▶ _Work to be completed_
Each line from the one containing "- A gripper" through the one containing "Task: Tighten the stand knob" is to be retyped exactly, both end lines included, and all other lines left out.

▶ _Data segment_
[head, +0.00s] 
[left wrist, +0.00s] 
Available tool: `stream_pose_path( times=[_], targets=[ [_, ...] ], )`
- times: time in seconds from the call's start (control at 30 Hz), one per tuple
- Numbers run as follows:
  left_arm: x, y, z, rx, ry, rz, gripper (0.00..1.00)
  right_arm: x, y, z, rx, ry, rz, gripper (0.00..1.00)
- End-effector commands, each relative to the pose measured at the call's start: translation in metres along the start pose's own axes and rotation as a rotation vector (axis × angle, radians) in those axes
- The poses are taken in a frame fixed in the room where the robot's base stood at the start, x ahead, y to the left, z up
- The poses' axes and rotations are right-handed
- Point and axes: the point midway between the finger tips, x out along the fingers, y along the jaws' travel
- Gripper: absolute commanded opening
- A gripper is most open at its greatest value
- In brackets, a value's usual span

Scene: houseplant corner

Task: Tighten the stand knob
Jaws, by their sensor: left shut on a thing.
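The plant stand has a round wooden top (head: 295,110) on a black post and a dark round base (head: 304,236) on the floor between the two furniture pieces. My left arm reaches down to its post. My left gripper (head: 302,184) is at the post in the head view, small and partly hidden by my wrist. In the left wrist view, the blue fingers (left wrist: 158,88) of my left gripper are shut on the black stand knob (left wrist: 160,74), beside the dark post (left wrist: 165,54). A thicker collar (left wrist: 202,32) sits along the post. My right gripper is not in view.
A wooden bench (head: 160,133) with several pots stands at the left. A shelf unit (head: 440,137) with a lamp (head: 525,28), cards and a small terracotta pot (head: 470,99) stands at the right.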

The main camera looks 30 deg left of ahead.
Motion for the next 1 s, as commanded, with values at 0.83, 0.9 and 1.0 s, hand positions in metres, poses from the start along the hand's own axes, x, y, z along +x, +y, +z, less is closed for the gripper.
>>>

▶ _Worked answer_
- A gripper is most open at its greatest value
- In brackets, a value's usual span

Scene: houseplant corner

Task: Tighten the stand knob

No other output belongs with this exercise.